The conflict has killed about 260,000 people. More than six million have been internally displaced.
"The Norwegian Nobel Committee has decided to award the Nobel Peace Prize for 2016 to Colombian President Juan Manuel Santos for his resolute efforts to bring the country's more than 50-year-long civil war to an end," said committee chairwoman Kaci Kullmann Five.
"The award should also be seen as a tribute to the Colombian people," she added.
The peace deal was rejected by 50.2% of voters who went to the polls on 2 October. Despite the result, Mr Santos vowed to continue with talks with the rebels.

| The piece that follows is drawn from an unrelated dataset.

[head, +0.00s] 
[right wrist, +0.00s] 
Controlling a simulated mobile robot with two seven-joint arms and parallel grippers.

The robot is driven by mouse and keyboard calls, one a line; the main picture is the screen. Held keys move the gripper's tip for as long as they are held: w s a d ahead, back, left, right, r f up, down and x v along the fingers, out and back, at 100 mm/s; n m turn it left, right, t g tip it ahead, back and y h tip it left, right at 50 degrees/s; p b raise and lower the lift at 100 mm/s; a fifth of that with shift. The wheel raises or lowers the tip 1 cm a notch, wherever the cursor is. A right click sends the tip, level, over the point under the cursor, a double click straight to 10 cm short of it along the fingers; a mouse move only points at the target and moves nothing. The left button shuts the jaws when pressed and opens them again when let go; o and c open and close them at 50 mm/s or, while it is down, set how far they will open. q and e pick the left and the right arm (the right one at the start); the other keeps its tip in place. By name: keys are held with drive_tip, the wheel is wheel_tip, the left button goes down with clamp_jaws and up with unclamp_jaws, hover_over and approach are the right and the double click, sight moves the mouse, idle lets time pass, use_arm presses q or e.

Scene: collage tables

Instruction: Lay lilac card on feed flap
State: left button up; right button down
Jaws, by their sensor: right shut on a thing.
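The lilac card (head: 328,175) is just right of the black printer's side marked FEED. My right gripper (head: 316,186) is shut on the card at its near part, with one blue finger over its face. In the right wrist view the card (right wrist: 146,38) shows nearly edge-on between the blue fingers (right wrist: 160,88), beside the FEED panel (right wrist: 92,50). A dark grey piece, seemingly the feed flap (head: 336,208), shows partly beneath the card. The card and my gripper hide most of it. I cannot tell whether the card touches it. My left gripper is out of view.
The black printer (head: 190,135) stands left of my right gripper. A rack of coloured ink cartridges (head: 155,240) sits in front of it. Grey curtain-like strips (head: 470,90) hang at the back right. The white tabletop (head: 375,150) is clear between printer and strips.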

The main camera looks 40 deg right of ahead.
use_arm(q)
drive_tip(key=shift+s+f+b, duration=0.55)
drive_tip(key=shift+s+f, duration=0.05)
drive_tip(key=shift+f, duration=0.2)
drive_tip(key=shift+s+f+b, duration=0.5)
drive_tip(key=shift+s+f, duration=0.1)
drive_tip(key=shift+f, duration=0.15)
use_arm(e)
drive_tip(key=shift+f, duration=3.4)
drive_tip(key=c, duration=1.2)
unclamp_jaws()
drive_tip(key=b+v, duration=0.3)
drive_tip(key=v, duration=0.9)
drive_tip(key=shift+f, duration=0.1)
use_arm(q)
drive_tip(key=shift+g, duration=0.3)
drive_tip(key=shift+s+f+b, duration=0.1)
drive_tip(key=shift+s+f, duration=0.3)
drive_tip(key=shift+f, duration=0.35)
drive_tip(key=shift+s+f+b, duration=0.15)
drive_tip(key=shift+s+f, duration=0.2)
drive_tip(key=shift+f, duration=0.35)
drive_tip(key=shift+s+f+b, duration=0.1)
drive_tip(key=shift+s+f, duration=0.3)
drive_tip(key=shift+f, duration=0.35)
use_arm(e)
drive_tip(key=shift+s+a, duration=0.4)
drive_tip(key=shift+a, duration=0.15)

Government negotiators have already returned to the Cuban capital Havana for further discussions with Farc leaders.
Critics, led by former president Alvaro Uribe, said the deal was too lenient to the rebels.
Under the agreement, special courts would have been created to try crimes committed during the conflict.
Those who confessed to their crimes would have received lighter sentences and would have avoided serving any time in conventional prisons.
The Farc would also have been guaranteed 10 seats in the Colombian Congress in the 2018 and 2022 elections.